Idlib (c) Ammar Abdullah / Reuters

Idlib (c) Ammar Abdullah / Reuters

Si elle est proche, la libération de la province d'Idlib ne sera pas facile, les USA et leurs alliés ne voulant pas la voir nettoyée des terroristes, estime l'humanitaire français Pierre Le Corf dans un entretien accordé à Sputnik au cours duquel il évoque également la libération d'Alep dont les enseignements pourraient servir à Idlib.

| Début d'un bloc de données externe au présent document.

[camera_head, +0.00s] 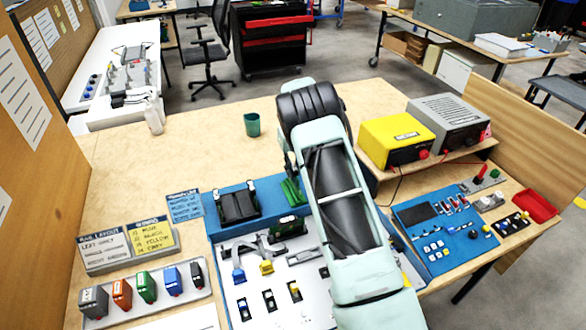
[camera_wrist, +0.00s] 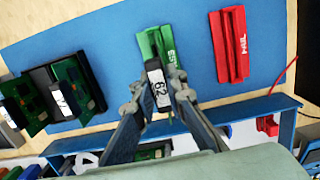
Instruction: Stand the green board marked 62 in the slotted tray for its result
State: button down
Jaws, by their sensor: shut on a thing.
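In the wrist view my gripper (camera_wrist: 160,95) is shut on the board marked 62 (camera_wrist: 158,84), seen nearly edge-on with its white label up. The board is over the near end of a green slotted tray (camera_wrist: 147,45); I cannot tell whether its lower edge is in the slot. A red slotted tray (camera_wrist: 230,45), lettered what looks like FAIL, lies to the right, apart from the board. In the head view the green tray (camera_head: 291,191) shows beside my arm, which hides my fingers, the board and the red tray.
A black rack (camera_head: 238,206) stands left of the green tray; boards (camera_wrist: 75,88) show there in the wrist view. A white panel (camera_head: 265,285) with fittings lies in front. A yellow box (camera_head: 397,140) and grey box (camera_head: 447,121) stand right. The table's left back is mostly clear.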

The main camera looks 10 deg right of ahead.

Moment clef dans le conflit syrien, la libération à venir d'Idlib, le dernier fief des terroristes en Syrie, est déjà largement commentée dans les pays occidentaux. Cet emballement finalement logique quand on pense que la victoire des Syriens, qui sera la défaite des terroristes, est «quelque chose de fatal» qui fera échouer les projets de l'Occident, a expliqué Bachar el-Assad. Fondateur de l'ONG WeAreSuperheroes et humanitaire français Pierre Le Corf, qui vit à Alep, fait part à Sputnik de ses inquiétudes quant à la finale qui approche.

«La libération d'Idlib va être très difficile parce que toutes les forces de la coalition et les gouvernements qui se sont impliqués dans la guerre jusqu'à maintenant refusent qu'Idlib soit libérée. Parce que le jour où Idlib sera libérée, ce sera la fin de la guerre, ce sera [le moment] d'aller libérer les zones qui sont occupées [dans] le Nord illégalement: tant par la France que [par] les Américains, et même [par] les Italiens. Pour moi, aujourd'hui [aucun] gouvernement: tant la France que les États-Unis, l'Angleterre, etc., ne veut qu'Idlib soit libérée», déplore-t-il.

'Occident pourrait facilement sacrifier la population du gouvernorat d'Idlib pour pour empêcher le gouvernement syrien de reprendre le contrôle du gouvernorat d'Idlib, «pour être sûr qu'Idlib soit et reste une zone […] non libérée, soit pour créer une provocation globale, comme à l'arme chimique», poursuit-il. Ce qui fait alors écho aux multiples mises en garde du gouvernement russe au sujet de provocation en préparation avec un but précis: accuser Damas et avoir donc un prétexte de frapper le territoire syrien.

 

Pierre Le Corf, qui aide depuis déjà plusieurs années les habitants, dont certains touchés psychologiquement et parfois physiquement par la guerre, à retrouver une vie normale, craint que les événements à venir n'entraînent de nouvelles souffrances et ne «renforce[r] le crash du pays sur lui-même».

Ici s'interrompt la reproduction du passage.